Over the past few years, we’ve seen a string of new vintage cars built from unused old stock. There was a bunch of Jaguars, some Aston Martins, and now this quite gold Porsche 993 Turbo “Classic Series,” which Porsche is keen to point out is unregisterable for use on the street. I asked the company why, exactly.
Philipp Salm, who heads up sales and marketing at Porsche Classic, explained that it’s a two pronged-problem.
This is not a 1990s car, as the 993 Turbo was when it originally came out. This is a 2018 model year vehicle. It was built by Porsche out of an old, never-used body-in-white. That is, the body shell, the frame, was hanging out somewhere and a couple years ago Porsche hauled it out and built a new 993 out of it.
As a 2018, it would have to follow 2018 regulations, Salm pointed out, for both emissions and noise. The noise regs, new in Europe, particularly would catch up this car, and you’d never be able to pass them with “an air-cooled engine with specs from the 1990s,” as Salm told me.
So that’s why these new old cars can’t be driven on the street. They’re technically new cars and would never pass new car rules. As such, you can keep them in your garage, you can drive them on a track, but driving them on the street anywhere with emissions and noise regulations for sale would be illegal.

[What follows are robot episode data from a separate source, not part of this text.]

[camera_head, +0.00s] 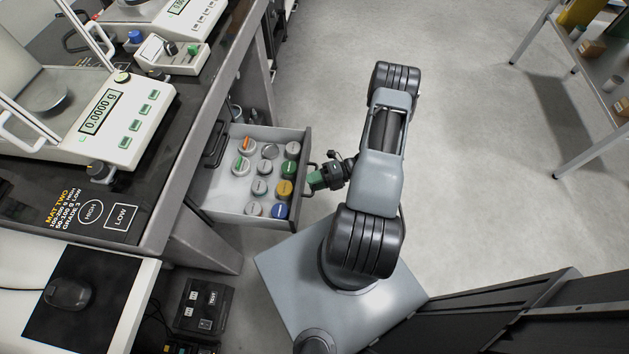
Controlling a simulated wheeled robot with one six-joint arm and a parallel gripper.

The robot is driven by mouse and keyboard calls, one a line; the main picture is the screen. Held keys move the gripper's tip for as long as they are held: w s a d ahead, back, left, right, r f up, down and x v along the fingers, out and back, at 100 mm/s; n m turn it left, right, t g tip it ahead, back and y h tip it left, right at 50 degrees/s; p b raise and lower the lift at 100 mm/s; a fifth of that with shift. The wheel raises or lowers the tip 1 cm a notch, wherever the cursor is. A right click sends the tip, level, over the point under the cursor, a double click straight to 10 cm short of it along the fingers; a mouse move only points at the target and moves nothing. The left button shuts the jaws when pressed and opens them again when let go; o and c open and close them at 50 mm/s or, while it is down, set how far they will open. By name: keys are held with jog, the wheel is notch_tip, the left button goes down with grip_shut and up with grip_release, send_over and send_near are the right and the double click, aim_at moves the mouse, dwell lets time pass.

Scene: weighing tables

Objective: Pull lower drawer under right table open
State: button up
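An open grey drawer (231,207) sticks out from under the table with the balance. It holds several round-lidded jars, with grey, green, yellow, blue and orange on the lids. A dark handle (215,146) shows above the drawer's inner end, so the open drawer seems to be a lower one. My gripper (317,180), with green at its fingers, is at the outside of the drawer's front panel, at its handle (311,167). The fingers overlap the handle in view; whether they are closed around it is too small to tell.
The table carries a balance (130,138) reading 0.0000 g and a black mat (60,226). A black box (204,306) lies on the floor below left. A shelf table (598,138) stands at the right. The floor (480,170) between is clear.

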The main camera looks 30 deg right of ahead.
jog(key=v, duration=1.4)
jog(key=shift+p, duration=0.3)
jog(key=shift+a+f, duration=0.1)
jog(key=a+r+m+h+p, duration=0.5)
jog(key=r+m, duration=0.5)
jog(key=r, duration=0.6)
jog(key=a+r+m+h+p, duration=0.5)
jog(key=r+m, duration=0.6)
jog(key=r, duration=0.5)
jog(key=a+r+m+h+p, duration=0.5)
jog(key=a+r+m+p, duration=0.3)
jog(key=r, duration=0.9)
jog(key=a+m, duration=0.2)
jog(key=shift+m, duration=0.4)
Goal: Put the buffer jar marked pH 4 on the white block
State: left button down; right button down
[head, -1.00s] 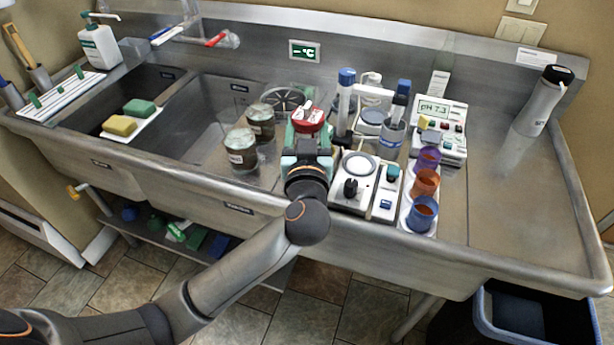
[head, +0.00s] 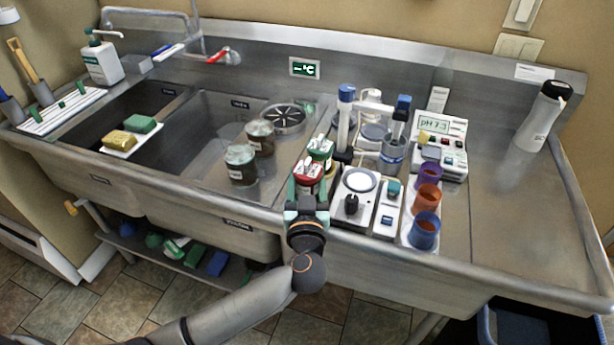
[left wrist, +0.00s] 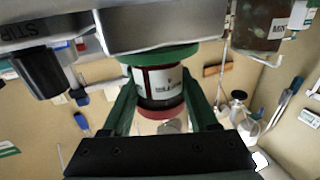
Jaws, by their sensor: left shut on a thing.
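A red-lidded jar (head: 307,174) with a white label is between the fingers of my left gripper (head: 306,196), which is shut on it at the front of the sink deck. In the left wrist view the jar (left wrist: 160,84) sits between the green fingers, its red lid low in the picture; its label is too blurred to read. A green-lidded jar (head: 320,150) stands just behind it. A narrow white block (head: 388,222) lies to the right, with a teal piece and a blue piece on it. My right gripper is not in view.
A stirrer with a round white plate (head: 360,182) is right of the held jar. Purple, orange and blue cups (head: 426,228) stand farther right, before the pH meter (head: 440,135). Two dark jars (head: 241,165) stand to the left. The far-right deck is mostly clear.

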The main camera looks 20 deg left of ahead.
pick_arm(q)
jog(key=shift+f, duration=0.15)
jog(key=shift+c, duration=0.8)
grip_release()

But he did point out that there are “certain countries” where a car like this might be able to be registered for road use, a country that is not as strictly regulated as Australia, Europe or the United States. I was at the unveiling of this car and watched as a Saudi businessman poked and prodded another Porsche representative, wondering if he really would be able to drive it, or if it would be something that would have to sit forever in his collection. “Well….” the Porsche rep replied, before carefully picking his words to say that yes, you know, not here, but, in other places, you could get this done.